The schools trained women and men, however, in considerably divergent ways. They constantly encouraged men to study bookkeeping and accounting, for the purposes of developing “business leadership” skills in them. By contrast, women were seen as naturally suited for stenography. Though this arbitrary division between the harder, numbers-driven executive commanding the subordinate secretary or stenographer—and the corresponding thinking that women were innately better suited for light, mechanical work and incapable of handling math—would stubbornly persist, even into the present day, some women, even more stubbornly, refused to uphold the division. Despite a plethora of guidebooks that proclaimed the joys of the steno pool and the proximity it offered to business, the few women who went into the business side of things found that they were the best-paid women in the office (though still paid less than men doing the same job). For middle-class women, by contrast, it was considered a particularly low form of employment to take on stenographic work. More suitable was working as a private secretary, which brought one closer to power. Secretarial guidebooks promised a fun and exciting rise up the corporate ladder that was nowhere borne out in the statistics on secretarial mobility. They were encouraged to be enchanted by the notion of their work being “professional” and by working in the upper-class, highly stylized parlors of banks and executive suites—many of which resembled homes. In a strange way, it was considered higher class to be essentially a domestic servant to a boss, attending to moods and whims, than to be a stenographer with demonstrable skills. The business historian and management theorist Rosabeth Moss Kanter would later describe this phenomenon—the way the prestige of the secretarial profession derived less from work satisfaction than from one’s proximity to (usually masculine) power and prestige—as “status contingency.” Stories were told of secretaries who gained the trust of their bosses and began earning enough to acquire offices with mahogany and carpet; in one instance, a secretary had an “office on the seventeenth floor of one of the buildings owned by [her] corporation with a magnificent view over the city.”17 She was in charge of the office anytime the boss was out. Such stories were extremely rare but nonetheless powerful inducements for secretaries.

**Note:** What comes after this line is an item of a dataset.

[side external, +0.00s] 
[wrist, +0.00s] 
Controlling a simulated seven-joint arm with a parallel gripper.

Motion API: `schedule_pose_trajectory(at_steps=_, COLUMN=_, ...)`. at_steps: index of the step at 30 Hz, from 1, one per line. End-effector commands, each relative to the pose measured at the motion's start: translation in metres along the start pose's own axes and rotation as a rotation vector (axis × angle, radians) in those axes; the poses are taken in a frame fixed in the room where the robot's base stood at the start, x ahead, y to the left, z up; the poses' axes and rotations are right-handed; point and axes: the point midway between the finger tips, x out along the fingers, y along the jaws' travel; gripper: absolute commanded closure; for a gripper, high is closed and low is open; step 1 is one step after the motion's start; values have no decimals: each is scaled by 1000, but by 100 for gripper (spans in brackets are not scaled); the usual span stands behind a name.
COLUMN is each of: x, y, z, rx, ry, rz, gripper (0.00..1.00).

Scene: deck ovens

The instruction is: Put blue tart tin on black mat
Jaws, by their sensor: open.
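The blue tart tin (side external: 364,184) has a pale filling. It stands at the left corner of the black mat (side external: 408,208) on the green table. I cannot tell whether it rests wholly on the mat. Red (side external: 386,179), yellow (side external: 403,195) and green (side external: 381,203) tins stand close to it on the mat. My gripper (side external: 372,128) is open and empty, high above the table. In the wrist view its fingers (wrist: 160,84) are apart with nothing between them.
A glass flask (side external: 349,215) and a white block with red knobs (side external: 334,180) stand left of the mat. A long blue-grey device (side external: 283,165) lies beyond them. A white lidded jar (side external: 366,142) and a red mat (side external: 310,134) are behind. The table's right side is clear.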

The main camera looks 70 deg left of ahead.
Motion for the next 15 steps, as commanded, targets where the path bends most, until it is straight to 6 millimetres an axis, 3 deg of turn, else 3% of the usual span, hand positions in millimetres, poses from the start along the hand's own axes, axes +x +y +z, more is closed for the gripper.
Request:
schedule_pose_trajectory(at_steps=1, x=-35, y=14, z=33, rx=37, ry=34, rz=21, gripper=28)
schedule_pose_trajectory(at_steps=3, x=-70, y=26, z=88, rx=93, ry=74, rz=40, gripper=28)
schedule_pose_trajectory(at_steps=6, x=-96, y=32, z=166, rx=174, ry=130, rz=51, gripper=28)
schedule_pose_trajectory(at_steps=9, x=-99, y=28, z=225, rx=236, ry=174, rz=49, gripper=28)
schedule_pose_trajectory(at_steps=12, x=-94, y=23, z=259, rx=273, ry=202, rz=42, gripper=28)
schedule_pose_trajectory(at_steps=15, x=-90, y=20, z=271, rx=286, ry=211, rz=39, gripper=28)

It was only natural that with so many unwritten rules governing the new world of the office, a substantial amount of confusion, panic, and ostentatious hand-wringing would circle male discussion of the presence of women, and the attendant problem of sex. Victorian America’s stern observance of the separation of spheres for women and men suddenly no longer held, and it remained an open question what kind of influence women would bring to the male preserves of the workplace. Would women, who were held to be innately superior moral beings, bring civilization and order, as well as a sense of manly purpose, to the lazy and effeminate clerks? Or would women, who were also held to be tempting and thereby destructive to the coolly ascetic male work ethic, orchestrate sexual chaos in the office and bring down the world of business? The urgency of these questions was exacerbated by the common observance of the “marriage bar” for women—that is, the convention that women would remain in the office only as long as they were unmarried, domestic servitude presumably being its own profession, incompatible with a seat in the steno pool.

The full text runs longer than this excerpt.